By the absolute convergence test, the series
$$\sum \frac{(-1)^{n}}{\sqrt{n+1}+\sqrt{n}} =\sum a_{n}$$
diverges since
$$\sum \frac{(-1)^{n}}{\sqrt{n+1}+\sqrt{n}} < \sum \frac{1}{n^{\frac{1}{2}}}$$ and by the p-series
$$\sum \frac{1}{n^{\frac{1}{2}}}$$
diverges for $$p<1$$
and by the direct comparison test, since
$$b_{n}= \sum \frac{1}{n^{\frac{1}{2}}}$$ diverges,
so does
$$\sum \frac{(-1)^{n}}{\sqrt{n+1}+\sqrt{n}}$$
But by the alternating series test,
$$\sum \frac{(-1)^{n}}{\sqrt{n+1}+\sqrt{n}} =\sum a_{n}$$
converges and so the series
$$\sum \frac{(-1)^{n}}{\sqrt{n+1}+\sqrt{n}} =\sum a_{n}$$
is conditionally convergent.
Does this look right?
I assume you mean to show that the series is not absolutely convergent in the first part.

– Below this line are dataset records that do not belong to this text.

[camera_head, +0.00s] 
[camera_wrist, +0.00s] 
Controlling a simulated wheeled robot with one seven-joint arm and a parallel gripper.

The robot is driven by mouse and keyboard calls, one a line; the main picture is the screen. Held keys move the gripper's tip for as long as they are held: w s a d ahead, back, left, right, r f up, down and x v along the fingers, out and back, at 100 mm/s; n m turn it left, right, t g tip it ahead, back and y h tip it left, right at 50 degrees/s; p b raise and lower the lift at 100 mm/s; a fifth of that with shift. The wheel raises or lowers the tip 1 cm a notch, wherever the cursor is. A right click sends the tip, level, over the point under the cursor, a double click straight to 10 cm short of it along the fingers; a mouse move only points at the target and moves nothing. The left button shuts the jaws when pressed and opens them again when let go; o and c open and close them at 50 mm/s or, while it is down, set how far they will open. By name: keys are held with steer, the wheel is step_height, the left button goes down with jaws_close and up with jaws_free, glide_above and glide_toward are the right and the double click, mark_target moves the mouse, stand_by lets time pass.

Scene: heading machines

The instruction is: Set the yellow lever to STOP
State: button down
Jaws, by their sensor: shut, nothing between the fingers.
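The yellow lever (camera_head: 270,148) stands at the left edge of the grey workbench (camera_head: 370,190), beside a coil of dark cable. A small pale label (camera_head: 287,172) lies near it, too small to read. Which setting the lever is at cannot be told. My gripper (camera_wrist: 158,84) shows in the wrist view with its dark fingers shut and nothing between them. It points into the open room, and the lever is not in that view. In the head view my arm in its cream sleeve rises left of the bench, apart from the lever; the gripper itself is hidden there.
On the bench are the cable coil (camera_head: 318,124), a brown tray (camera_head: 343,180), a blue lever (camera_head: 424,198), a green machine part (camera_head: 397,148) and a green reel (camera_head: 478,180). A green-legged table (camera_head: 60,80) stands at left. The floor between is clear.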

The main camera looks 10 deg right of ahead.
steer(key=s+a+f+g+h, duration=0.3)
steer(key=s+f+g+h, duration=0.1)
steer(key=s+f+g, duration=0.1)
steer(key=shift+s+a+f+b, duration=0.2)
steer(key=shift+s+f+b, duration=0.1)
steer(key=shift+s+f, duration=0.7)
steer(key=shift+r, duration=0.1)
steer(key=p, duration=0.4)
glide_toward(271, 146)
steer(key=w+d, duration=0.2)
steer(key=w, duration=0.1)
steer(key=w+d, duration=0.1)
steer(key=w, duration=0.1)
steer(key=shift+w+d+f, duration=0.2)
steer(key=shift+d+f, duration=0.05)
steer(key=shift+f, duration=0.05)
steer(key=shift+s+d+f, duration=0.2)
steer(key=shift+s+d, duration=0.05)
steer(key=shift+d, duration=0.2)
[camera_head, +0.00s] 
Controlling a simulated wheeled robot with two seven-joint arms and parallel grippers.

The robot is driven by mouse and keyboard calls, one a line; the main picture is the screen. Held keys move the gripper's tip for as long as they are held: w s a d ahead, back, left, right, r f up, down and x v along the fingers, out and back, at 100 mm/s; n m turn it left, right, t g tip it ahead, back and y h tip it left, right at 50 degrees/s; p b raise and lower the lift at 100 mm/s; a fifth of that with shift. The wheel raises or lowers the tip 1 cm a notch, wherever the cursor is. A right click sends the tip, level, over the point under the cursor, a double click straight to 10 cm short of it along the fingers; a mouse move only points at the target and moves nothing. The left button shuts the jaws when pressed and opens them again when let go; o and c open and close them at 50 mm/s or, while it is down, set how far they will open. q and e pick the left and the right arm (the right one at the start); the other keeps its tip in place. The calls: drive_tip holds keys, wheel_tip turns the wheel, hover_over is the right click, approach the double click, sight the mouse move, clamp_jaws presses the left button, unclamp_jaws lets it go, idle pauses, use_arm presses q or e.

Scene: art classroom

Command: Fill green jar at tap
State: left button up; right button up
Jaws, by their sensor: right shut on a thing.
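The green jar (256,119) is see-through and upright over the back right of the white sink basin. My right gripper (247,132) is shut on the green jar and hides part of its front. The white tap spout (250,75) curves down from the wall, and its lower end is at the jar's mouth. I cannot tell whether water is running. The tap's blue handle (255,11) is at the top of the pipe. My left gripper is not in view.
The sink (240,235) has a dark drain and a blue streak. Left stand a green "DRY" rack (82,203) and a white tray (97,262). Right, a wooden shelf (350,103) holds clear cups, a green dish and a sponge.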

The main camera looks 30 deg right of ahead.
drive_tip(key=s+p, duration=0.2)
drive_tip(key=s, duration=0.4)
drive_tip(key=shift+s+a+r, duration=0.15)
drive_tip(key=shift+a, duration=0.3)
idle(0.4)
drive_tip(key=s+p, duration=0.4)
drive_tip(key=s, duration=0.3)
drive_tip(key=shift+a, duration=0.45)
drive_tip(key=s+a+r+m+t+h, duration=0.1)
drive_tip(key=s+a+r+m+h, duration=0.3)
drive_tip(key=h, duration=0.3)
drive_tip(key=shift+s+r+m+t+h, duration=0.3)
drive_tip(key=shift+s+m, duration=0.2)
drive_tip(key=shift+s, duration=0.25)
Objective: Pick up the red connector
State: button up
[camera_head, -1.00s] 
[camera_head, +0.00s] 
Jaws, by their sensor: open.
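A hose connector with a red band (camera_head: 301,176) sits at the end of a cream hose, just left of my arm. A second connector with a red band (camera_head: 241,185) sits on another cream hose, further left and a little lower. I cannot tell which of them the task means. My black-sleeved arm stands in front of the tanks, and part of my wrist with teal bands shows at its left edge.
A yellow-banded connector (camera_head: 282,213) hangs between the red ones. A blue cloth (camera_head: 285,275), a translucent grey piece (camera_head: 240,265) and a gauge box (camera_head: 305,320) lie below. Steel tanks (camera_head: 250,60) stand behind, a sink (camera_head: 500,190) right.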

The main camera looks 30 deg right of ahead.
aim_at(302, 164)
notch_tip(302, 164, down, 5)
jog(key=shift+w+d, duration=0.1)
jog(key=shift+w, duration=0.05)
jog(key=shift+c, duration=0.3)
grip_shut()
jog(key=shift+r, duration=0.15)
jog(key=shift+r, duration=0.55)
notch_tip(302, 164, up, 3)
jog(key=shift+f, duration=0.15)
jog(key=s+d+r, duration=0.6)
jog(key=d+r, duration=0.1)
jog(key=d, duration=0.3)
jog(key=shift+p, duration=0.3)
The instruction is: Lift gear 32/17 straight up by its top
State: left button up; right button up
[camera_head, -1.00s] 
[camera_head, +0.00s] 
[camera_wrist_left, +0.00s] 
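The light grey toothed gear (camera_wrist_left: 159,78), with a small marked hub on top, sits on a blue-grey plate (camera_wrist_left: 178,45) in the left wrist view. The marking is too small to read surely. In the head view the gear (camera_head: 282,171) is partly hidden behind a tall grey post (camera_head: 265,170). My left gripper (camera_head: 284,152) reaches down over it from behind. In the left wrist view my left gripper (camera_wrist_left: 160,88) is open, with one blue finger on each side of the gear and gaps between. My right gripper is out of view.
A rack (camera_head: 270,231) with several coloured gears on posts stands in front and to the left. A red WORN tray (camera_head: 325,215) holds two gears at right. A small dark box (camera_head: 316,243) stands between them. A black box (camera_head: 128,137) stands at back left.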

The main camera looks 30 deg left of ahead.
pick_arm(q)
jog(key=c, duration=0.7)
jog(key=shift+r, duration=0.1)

One minor problem is that you need to write $\sum\frac1{\sqrt{n+1}+\sqrt n}$ since you're taking the absolute value and because the comparison test only works for series of non-negative terms.
More serious that is that you need to show that the terms of a series are greater than the terms of a divergent series in order to conclude that the original series is divergent. Your inequality is going the wrong way.